### What to do
Lines containing the word "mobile" are the ones to copy from the records below.

Begin The input

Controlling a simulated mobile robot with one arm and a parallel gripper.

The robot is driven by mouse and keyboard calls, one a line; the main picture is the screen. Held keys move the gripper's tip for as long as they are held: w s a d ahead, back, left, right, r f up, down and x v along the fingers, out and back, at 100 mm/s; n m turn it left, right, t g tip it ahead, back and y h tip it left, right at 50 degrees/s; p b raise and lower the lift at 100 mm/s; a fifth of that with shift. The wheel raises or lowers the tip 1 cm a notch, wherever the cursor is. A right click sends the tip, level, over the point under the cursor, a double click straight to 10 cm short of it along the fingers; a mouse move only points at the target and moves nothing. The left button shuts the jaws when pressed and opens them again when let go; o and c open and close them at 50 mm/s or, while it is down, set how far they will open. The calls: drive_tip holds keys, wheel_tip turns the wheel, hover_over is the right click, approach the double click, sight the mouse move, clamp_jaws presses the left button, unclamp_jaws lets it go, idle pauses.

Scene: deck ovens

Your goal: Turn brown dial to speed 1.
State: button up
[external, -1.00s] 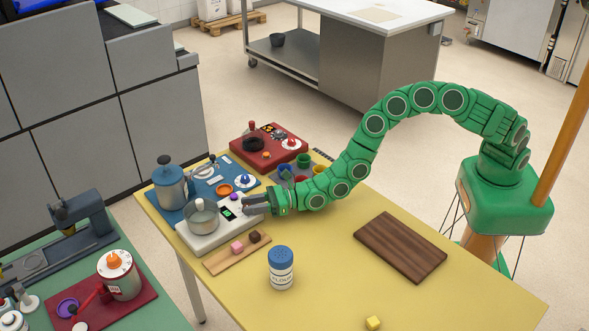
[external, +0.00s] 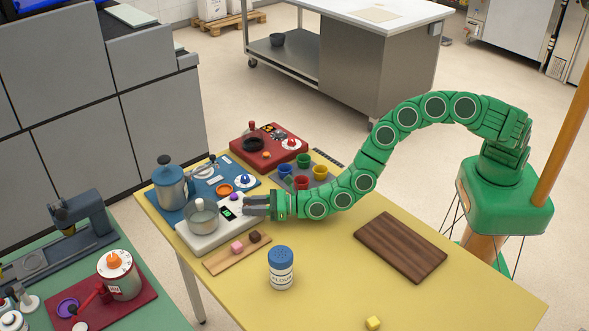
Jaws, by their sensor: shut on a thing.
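A white appliance (external: 190,235) stands near the left edge of the yellow table. It carries a small glass-sided pot (external: 202,216), a green display (external: 228,213) and a purple button (external: 234,197). My gripper (external: 256,206) reaches in from the right to the appliance's right end, with its fingers closed low over that end. No brown dial shows clearly; the fingers cover the spot they grip, so the held part and its setting are hidden. From its place, the grip appears to be on the appliance's dial.
Behind are a blue panel with a kettle (external: 171,184), a red panel (external: 238,154) and a grey tray with coloured cups (external: 303,160). In front are a wooden strip (external: 217,264), a flour shaker (external: 281,268) and a dark board (external: 400,246). The table's middle is clear.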

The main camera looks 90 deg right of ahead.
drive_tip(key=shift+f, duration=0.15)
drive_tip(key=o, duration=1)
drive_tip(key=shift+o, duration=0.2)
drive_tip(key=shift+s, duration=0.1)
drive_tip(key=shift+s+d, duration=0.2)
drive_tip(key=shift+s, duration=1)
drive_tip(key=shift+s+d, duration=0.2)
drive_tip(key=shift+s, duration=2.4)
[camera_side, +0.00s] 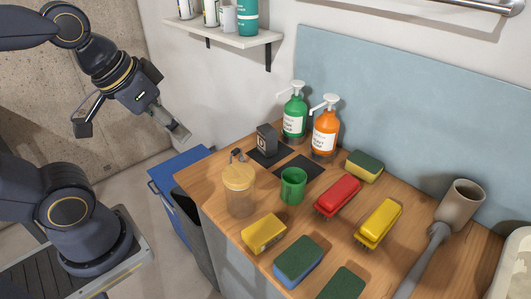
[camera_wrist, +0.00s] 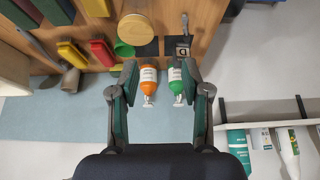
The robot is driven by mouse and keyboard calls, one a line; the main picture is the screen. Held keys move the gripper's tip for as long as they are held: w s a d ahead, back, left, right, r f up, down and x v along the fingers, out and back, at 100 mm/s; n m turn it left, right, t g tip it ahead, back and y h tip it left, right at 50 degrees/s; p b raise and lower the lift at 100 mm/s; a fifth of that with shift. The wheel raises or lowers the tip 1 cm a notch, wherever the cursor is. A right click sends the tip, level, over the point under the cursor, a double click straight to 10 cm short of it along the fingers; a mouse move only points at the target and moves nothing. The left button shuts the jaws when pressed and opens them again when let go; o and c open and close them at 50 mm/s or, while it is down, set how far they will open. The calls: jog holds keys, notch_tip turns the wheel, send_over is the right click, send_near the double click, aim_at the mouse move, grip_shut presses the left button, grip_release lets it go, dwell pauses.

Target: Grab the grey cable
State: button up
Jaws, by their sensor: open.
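I cannot make out a clear grey cable in either view. A long grey-brown piece (camera_side: 437,233) with a cup-shaped end lies at the right of the wooden counter in the side view; it looks rigid, more like a tool than a cable. My gripper (camera_side: 180,132) is in the air left of the counter, beyond its edge. In the wrist view my gripper (camera_wrist: 158,68) has its two fingers spread apart with nothing held. An orange bottle (camera_wrist: 148,78) and a green bottle (camera_wrist: 175,80) show between the fingers, farther away on the counter.
The counter (camera_side: 222,217) holds a lidded jar (camera_side: 239,190), a green cup (camera_side: 292,186), a red brush (camera_side: 338,196), a yellow brush (camera_side: 378,223) and several sponges. A shelf (camera_side: 225,36) with bottles is on the wall. A blue bin (camera_side: 178,182) stands beside the counter.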

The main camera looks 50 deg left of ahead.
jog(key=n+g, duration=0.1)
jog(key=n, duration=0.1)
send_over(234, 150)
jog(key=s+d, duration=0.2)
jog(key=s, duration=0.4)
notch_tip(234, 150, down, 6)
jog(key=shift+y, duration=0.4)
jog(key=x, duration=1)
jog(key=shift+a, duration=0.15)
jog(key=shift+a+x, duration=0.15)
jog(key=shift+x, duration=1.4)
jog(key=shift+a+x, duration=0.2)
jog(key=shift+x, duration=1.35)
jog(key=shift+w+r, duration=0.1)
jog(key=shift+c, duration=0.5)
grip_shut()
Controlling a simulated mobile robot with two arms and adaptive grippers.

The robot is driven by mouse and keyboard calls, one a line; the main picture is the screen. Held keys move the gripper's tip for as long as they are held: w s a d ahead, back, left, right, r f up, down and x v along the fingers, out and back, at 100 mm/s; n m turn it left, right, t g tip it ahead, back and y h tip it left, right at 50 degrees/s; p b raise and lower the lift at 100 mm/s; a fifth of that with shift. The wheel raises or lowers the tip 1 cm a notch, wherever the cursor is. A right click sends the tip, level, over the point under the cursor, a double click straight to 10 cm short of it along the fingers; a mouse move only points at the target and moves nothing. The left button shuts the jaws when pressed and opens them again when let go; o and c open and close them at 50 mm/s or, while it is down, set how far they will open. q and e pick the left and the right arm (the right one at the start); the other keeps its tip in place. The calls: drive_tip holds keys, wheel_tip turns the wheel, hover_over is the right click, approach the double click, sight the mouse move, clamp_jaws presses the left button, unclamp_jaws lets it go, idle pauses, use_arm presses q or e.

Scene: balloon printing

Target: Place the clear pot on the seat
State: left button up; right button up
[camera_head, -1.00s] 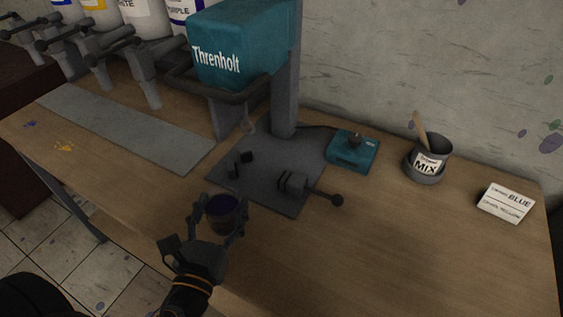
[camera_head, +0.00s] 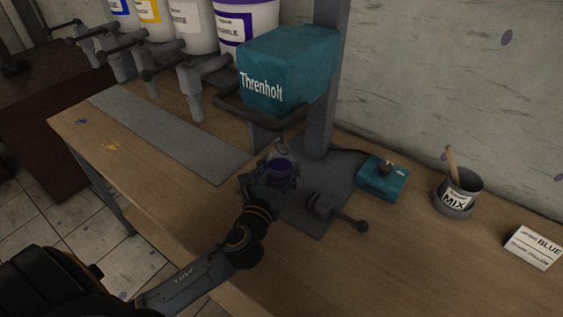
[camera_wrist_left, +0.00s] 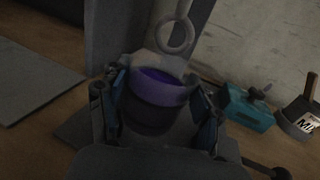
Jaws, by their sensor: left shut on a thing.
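The clear pot (camera_head: 280,167) has purple contents and is held upright in my left gripper (camera_head: 270,180). In the left wrist view the pot (camera_wrist_left: 155,102) sits between the two fingers of my left gripper (camera_wrist_left: 158,105), which are shut on it. The pot is over the grey base plate (camera_head: 330,182) of the teal Threnholt machine (camera_head: 285,75), below the machine's ring (camera_wrist_left: 174,37). The seat is not clearly visible; the gripper and pot cover that part of the plate. I cannot tell whether the pot touches it. My right gripper is not in view.
A clamp with a black-knobbed lever (camera_head: 335,212) is on the plate to the right. A teal switch box (camera_head: 382,178), a MIX cup (camera_head: 459,191) and a label card (camera_head: 533,247) stand further right. Paint tubs (camera_head: 190,25) with taps line the back left.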

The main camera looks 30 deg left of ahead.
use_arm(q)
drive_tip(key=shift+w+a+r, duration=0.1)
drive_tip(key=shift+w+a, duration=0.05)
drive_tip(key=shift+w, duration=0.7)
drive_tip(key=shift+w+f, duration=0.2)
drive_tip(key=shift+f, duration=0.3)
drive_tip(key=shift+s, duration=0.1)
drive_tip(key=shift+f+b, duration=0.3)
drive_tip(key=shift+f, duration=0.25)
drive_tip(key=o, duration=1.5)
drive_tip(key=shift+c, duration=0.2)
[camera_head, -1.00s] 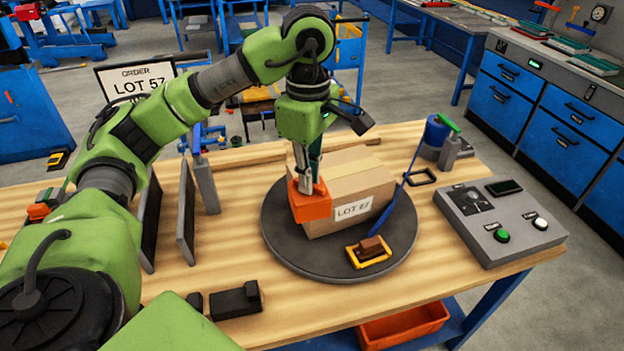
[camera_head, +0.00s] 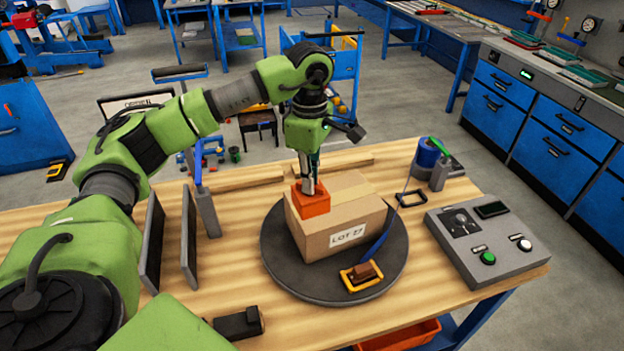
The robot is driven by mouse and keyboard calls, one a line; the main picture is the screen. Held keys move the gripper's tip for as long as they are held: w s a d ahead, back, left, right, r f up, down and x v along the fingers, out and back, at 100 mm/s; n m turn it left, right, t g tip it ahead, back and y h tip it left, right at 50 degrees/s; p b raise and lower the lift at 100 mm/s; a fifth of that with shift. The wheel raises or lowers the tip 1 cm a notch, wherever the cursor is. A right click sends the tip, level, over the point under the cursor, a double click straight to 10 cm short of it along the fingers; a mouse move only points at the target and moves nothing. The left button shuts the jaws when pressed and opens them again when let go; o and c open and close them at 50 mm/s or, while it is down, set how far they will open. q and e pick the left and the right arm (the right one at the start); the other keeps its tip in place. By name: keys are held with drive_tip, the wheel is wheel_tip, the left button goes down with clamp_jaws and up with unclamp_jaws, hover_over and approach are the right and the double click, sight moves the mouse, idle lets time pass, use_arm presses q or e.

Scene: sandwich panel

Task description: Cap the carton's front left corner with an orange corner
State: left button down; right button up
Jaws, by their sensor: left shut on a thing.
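The cardboard carton (camera_head: 345,217) with a "LOT 27" label sits on a dark round turntable (camera_head: 290,279). An orange corner (camera_head: 311,201) is at the carton's front left top corner. It appears to lie over that corner; whether it is fully seated I cannot tell. My left gripper (camera_head: 308,183) points down from above and is shut on the orange corner. My right gripper is not in view.
A yellow-framed tool with a brown block (camera_head: 361,276) lies at the turntable's front, its blue strap rising beside the carton. A grey control box (camera_head: 487,247) stands at right. Two dark upright plates (camera_head: 188,240) stand left. A blue cup (camera_head: 429,153) is at back right.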

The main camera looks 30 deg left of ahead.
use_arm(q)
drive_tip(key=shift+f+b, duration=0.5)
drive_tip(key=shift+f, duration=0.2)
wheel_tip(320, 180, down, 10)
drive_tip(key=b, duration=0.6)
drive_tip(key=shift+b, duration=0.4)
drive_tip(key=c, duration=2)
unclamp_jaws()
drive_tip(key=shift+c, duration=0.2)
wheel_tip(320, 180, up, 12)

End The input

### Answer to the task
Controlling a simulated mobile robot with one arm and a parallel gripper.
Controlling a simulated mobile robot with two arms and adaptive grippers.

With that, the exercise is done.